From the ETUC side, we are concerned about the way that the debate is going. Often it seems the message to workers is “give up job protection in return for employment security”. One is precise - the loss of your job - the other is imprecise. What is it? Lifelong learning - a concept that strikes fear into many a worker's heart especially if they were not stars at school. Withdraw your benefits if you won't take alternative work even when it is work of a lower standard with worse pay and conditions than those to which you were accustomed?

This is not generally how Nordic trade unions view flexicurity but what they have done is negotiated the outcomes. It is a series of deals, not a menu from which some countries choose their favourite item, and employers shed firm obligations in exchange for vague ones.

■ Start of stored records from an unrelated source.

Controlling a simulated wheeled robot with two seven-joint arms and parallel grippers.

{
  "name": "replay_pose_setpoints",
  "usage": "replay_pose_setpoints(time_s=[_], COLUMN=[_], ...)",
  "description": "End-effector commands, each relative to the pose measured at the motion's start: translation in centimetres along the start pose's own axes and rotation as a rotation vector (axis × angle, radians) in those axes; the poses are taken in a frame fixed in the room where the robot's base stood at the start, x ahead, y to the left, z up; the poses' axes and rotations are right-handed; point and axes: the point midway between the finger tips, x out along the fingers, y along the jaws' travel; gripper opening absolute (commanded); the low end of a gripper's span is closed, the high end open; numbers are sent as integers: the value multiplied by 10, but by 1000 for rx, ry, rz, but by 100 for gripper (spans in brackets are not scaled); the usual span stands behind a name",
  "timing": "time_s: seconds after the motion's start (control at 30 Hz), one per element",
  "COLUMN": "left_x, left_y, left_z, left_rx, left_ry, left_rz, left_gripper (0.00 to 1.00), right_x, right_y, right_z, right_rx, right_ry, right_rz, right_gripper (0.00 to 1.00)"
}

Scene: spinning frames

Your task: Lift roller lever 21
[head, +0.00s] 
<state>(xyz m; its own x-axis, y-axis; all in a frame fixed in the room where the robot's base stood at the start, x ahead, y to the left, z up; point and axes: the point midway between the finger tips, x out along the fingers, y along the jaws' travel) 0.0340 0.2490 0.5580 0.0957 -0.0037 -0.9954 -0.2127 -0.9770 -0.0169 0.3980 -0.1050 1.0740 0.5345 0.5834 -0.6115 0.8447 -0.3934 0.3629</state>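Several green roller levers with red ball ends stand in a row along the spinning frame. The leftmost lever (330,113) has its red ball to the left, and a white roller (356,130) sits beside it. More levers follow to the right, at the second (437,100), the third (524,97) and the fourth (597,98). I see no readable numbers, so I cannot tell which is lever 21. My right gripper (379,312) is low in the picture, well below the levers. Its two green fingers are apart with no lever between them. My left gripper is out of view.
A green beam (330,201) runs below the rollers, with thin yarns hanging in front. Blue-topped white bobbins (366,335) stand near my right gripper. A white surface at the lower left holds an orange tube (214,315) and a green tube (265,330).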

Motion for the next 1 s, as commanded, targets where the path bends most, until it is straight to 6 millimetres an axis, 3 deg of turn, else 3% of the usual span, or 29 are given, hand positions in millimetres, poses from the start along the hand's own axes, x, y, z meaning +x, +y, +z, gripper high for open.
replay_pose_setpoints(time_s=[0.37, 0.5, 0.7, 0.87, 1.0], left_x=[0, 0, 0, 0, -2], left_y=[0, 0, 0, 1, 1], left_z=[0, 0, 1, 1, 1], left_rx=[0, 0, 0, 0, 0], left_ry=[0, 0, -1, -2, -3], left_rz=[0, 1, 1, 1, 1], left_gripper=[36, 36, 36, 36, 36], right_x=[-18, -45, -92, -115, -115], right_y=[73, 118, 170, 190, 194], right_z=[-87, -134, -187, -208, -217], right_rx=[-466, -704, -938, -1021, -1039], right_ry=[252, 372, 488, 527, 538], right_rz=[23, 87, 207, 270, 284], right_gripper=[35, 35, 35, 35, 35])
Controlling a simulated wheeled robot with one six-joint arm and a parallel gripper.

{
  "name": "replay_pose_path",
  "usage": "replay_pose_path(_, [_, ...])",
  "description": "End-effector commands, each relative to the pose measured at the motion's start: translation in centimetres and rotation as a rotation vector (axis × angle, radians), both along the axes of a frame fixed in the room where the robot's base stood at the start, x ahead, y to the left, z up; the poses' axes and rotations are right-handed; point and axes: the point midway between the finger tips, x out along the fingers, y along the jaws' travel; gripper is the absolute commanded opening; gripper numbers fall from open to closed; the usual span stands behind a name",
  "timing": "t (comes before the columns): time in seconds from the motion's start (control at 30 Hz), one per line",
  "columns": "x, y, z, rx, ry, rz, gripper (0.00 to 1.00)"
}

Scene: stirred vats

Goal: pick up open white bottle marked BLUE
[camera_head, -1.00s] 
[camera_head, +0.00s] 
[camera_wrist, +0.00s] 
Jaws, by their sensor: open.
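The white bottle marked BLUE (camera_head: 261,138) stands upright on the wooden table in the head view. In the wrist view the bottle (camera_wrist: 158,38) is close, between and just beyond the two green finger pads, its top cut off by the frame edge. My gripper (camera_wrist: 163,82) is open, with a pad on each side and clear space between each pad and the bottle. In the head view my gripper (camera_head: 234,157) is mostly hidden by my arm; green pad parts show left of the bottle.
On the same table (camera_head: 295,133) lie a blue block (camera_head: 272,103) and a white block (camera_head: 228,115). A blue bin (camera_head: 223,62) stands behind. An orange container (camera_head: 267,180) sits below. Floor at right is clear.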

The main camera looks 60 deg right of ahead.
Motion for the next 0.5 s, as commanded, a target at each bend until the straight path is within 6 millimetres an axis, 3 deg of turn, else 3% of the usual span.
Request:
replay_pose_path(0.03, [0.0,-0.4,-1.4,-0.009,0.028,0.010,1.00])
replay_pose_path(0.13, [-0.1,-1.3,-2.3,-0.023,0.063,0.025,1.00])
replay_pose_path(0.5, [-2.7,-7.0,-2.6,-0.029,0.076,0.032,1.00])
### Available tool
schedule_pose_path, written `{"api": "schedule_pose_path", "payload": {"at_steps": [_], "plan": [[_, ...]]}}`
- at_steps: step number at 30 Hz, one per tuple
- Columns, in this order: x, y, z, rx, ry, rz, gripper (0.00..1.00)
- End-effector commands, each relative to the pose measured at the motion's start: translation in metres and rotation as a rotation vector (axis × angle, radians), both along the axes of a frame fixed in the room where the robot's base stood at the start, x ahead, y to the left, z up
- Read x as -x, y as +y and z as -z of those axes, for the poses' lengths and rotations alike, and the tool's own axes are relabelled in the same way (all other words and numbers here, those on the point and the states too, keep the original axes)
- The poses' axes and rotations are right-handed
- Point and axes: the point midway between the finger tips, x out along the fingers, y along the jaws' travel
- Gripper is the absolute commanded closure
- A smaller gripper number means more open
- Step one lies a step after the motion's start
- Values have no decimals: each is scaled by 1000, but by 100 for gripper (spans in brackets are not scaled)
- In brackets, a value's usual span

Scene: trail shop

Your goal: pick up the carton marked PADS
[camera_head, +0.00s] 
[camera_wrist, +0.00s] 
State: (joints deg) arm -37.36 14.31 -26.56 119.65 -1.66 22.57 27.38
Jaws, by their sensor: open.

And all this is against a background when the share of wages and salaries as proportions of GDP are falling and where every relevant index shows inequality is rising. Indeed, there is a link between weak job protection and high and rising inequality. These figures stand out in the ETUC pamphlet that has been circulated. Easy firing leads to excessive flexibility and vulnerability. These anxieties are fuelled by statements like that “no-one starting work today can expect a job for life”. Really? What about doctors, teachers, and all the other jobs whereby long apprenticeships are required - even officials of the European Commission. And there are many others. If workers are to be persuaded to train and retrain to do difficult things, job security - and I do not mean doing the same thing - is often part of the deal. If it becomes public policy to turn employment relations into promiscuous relations, don't be astonished if there is resistance.

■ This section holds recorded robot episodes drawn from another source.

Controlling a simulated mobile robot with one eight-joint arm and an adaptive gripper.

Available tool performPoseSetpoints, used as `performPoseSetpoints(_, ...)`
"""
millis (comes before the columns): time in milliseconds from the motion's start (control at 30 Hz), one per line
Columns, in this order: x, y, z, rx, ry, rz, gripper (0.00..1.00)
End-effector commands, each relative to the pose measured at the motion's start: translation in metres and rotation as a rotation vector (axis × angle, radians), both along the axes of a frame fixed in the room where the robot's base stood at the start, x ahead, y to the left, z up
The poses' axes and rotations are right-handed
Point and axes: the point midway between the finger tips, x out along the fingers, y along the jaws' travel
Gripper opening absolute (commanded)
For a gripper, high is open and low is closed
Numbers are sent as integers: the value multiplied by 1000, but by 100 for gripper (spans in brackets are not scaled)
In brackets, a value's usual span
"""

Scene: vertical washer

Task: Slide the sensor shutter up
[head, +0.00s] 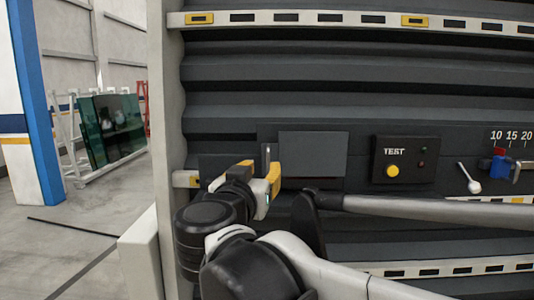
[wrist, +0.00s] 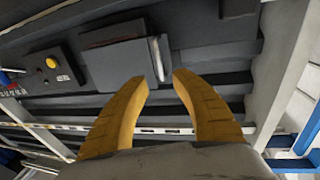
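The sensor shutter appears to be the flat dark grey plate (head: 313,155) on the black ribbed wall; it also shows in the wrist view (wrist: 116,66). A thin pale upright tab (head: 266,154) stands at the plate's left edge. In the wrist view the tab (wrist: 160,60) shows beyond the fingertips, roughly in line with the gap between them. My gripper (head: 259,168) has two yellow fingers, spread apart with nothing between them in the wrist view (wrist: 160,80). I cannot tell how far the fingertips are from the tab. My gripper hides the area below the tab in the head view.
A black TEST box (head: 404,160) with a yellow button (head: 393,171) is right of the plate. A white-tipped lever (head: 470,180) and a blue-and-red valve (head: 498,165) are farther right. A pale vertical post (head: 168,120) stands left. Slotted rails cross the wall above and below.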

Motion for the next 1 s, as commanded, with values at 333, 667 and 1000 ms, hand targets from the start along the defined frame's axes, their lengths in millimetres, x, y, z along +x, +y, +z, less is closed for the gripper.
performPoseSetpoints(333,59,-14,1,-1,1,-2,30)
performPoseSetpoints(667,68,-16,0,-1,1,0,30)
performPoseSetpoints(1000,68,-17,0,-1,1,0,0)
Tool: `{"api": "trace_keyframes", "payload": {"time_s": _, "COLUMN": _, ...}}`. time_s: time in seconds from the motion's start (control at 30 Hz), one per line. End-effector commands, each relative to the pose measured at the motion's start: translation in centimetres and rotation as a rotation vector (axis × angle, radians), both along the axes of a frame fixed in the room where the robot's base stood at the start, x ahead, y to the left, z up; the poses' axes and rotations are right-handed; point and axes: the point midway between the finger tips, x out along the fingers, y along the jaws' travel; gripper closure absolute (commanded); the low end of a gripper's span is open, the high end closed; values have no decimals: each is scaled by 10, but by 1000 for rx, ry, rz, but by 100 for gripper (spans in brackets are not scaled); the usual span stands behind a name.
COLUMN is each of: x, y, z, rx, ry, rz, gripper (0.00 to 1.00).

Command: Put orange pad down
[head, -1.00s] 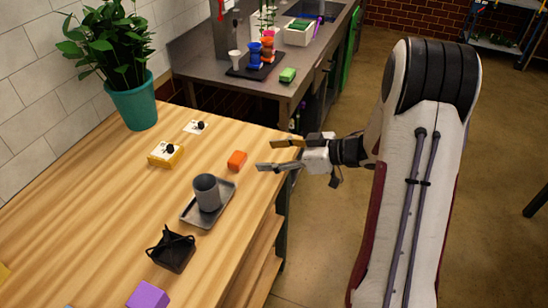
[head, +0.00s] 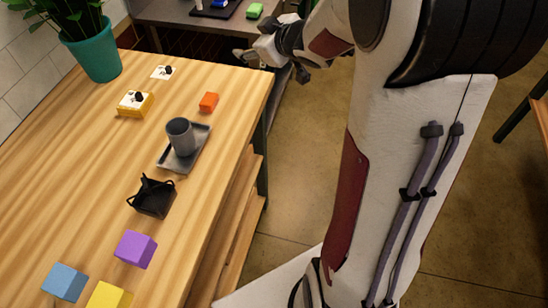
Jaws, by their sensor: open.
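The orange pad (head: 208,102) lies on the wooden table (head: 75,150), near its far right edge, beyond the grey cup. Nothing is touching it. My gripper (head: 243,57) is open and appears empty. It is near the table's far right corner, apart from the pad and farther back, toward the grey counter. Its fingers are small and partly blurred into the dark background.
A grey cup (head: 180,139) stands on a grey tray (head: 171,163). A yellow box (head: 134,106), black basket (head: 152,198), purple cube (head: 135,249), blue cube (head: 65,282) and potted plant (head: 92,50) are on the table. A green pad (head: 254,11) lies on the counter.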

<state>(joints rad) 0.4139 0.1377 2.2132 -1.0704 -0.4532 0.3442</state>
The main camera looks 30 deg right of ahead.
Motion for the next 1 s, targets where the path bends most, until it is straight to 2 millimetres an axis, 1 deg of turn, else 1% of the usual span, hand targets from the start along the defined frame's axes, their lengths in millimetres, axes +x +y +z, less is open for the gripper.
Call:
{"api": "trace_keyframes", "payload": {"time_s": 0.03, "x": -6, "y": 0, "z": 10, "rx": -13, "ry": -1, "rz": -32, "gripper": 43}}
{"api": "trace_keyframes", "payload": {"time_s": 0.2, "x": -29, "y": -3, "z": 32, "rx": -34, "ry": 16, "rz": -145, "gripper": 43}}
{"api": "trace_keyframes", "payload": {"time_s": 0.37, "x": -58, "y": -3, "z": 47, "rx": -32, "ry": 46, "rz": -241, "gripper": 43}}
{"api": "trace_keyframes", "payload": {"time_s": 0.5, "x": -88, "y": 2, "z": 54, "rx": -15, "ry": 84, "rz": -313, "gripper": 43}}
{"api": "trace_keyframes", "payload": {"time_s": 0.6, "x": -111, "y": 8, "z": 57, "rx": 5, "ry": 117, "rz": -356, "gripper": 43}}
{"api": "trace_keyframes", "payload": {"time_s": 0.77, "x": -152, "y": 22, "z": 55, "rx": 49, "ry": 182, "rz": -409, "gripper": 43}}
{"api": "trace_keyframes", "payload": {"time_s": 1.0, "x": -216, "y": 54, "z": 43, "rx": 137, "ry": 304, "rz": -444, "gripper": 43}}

I am making these criticisms vividly because the current picture of the flexicurity debate is almost wholly negative. There are different models of flexibility/security possible in Europe with each of them depending on certain characteristics of industrial relations and social security systems at national level. The aim always is to get a win/win deal.

What we want to win from the flexicurity debate is:

- more and better jobs
- the capacity to respect and enforce existing EU and national legislation in the social policy and labour market field
- family friendly workplaces and work organisation
- fight against precarious and undeclared work
- respect and promote the role of social partners, including strong collective bargaining systems.

We do not want flexicurity leading to yet more competition for the low skilled. Yet I am not negative about flexicurity. I just want to recapture the debate from those who want to concentrate on reducing employment protection and unemployment benefit entitlements, and from those who are giving the impression that the way to tackle the issue of precarious work is to make regular work more precarious. We all risk becoming outsiders that way. It would have been difficult for Camus to have written “The Outsider” if his central character had one of the crowd, one of the majority, rather than a loner.

So can we - and can the Commission - alter the focus of this debate before it becomes too late to present “flexicurity” being demonised as “flexibility” has been. It is already late, but for us flexicurity is not about one model of labour market structure and not about one set of policy prescriptions.

- the fight against precarious jobs and for quality work , including policies that allow men and women to combine work, private and family life and thereby combat segmentation;
- a focus on “upwards” flexibility to help workers find not just new but better jobs and careers;
- safeguard employment protection laws and complement them with policies promoting “upwards” mobility. It is crucial to take full account of the OECD work which states that such laws do not prevent lower employment rates, and also of Commission work which concludes that stricter laws and/or collective agreements favour investment in human capital;
- next, maintain a broad approach to balancing flexibility with security and recognise the strengths of some non Nordic models like the Dutch, German, Austrian and the new Spanish law.
- next, improve social security and welfare with a higher level of benefits, combined with active labour market policies. This is important as more and more employers seek to escape from providing job and employment security. All the risk must not be put on the worker, remembering that we are mostly talking about especially vulnerable groups such as women and migrants
- next, it is vital to integrate flexicurity with macro-economic policy. The Danish deal was to tackle unemployment and it was in the context of a deal to use fiscal and monetary policy to boost growth framework to make flexicurity work - otherwise the result could be less and worse jobs.
- Finally, all this points to the need to improve social dialogue and collective bargaining. Strong unions and effective collective bargaining lie at the heart of successful flexicurity. Without those processes, building confidence in flexicurity will be impossible.

In short: for the ETUC, the agenda of flexibility/security cannot be seen as separate from the agenda of “quality of jobs”!

I very much hope that the Commission takes these remarks with due seriousness.